- _Stated problem_
Find every line below that contains the word "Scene" and copy it out.

[Records]
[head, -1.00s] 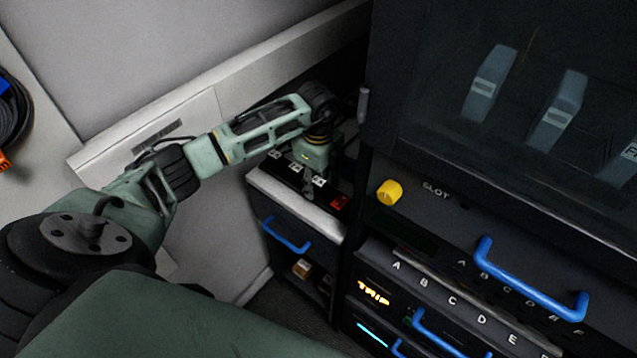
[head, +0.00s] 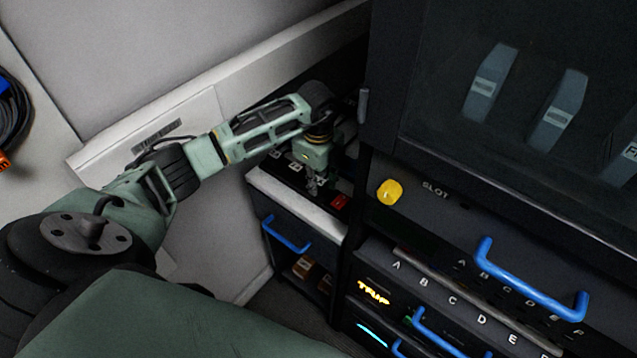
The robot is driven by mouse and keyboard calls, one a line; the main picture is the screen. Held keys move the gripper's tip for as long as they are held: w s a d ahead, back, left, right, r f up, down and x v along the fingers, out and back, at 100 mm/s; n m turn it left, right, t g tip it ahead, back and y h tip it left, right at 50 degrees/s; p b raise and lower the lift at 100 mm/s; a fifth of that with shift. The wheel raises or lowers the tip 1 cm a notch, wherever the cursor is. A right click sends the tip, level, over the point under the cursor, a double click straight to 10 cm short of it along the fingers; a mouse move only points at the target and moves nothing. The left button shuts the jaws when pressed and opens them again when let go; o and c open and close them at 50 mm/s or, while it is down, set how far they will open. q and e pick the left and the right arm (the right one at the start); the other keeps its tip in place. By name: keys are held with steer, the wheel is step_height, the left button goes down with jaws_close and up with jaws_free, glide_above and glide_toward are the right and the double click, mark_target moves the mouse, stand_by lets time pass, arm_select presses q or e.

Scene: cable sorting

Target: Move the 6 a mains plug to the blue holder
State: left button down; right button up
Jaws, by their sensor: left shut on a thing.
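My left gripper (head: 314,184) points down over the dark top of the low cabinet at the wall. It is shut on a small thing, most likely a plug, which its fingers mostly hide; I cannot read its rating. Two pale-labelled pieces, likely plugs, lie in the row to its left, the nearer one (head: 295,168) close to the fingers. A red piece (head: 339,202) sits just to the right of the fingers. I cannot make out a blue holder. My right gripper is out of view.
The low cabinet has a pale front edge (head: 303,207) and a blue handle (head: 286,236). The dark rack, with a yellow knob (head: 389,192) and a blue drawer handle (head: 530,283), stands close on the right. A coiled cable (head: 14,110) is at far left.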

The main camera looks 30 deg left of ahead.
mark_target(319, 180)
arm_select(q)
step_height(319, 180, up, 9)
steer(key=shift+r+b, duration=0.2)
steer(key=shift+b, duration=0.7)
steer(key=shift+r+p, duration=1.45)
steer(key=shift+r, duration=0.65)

* * *

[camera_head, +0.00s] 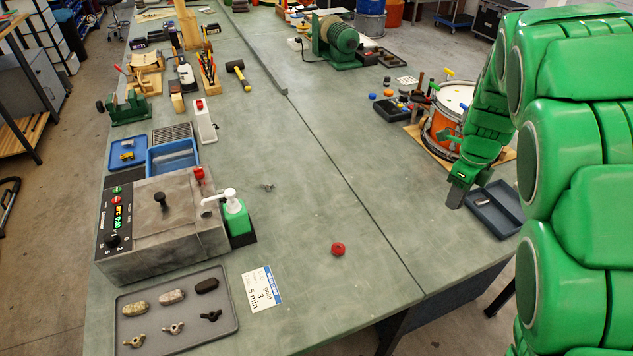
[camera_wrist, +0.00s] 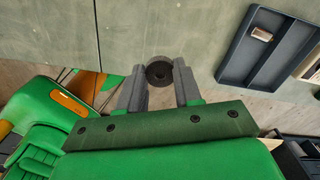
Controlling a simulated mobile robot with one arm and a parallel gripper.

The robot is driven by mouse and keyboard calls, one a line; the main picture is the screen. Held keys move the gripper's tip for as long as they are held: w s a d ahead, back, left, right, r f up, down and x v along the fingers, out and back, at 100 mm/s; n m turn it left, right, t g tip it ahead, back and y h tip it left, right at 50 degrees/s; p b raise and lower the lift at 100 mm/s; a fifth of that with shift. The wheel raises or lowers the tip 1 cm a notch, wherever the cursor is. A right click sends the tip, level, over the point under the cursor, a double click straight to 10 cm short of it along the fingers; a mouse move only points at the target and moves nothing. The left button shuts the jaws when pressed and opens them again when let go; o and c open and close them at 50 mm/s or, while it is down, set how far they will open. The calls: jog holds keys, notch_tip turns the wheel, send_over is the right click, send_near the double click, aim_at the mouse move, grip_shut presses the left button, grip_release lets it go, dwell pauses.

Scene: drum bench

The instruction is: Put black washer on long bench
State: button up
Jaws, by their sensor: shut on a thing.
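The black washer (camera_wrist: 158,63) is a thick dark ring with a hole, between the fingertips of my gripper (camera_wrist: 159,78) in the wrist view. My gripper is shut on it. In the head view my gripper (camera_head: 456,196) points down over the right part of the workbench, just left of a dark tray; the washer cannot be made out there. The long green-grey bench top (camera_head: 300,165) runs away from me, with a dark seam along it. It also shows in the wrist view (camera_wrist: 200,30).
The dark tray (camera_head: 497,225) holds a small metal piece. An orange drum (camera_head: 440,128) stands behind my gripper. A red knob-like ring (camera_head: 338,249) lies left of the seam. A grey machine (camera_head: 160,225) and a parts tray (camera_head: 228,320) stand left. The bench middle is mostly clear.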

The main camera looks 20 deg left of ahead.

- _Solution for this problem_
Scene: cable sorting
Scene: drum bench

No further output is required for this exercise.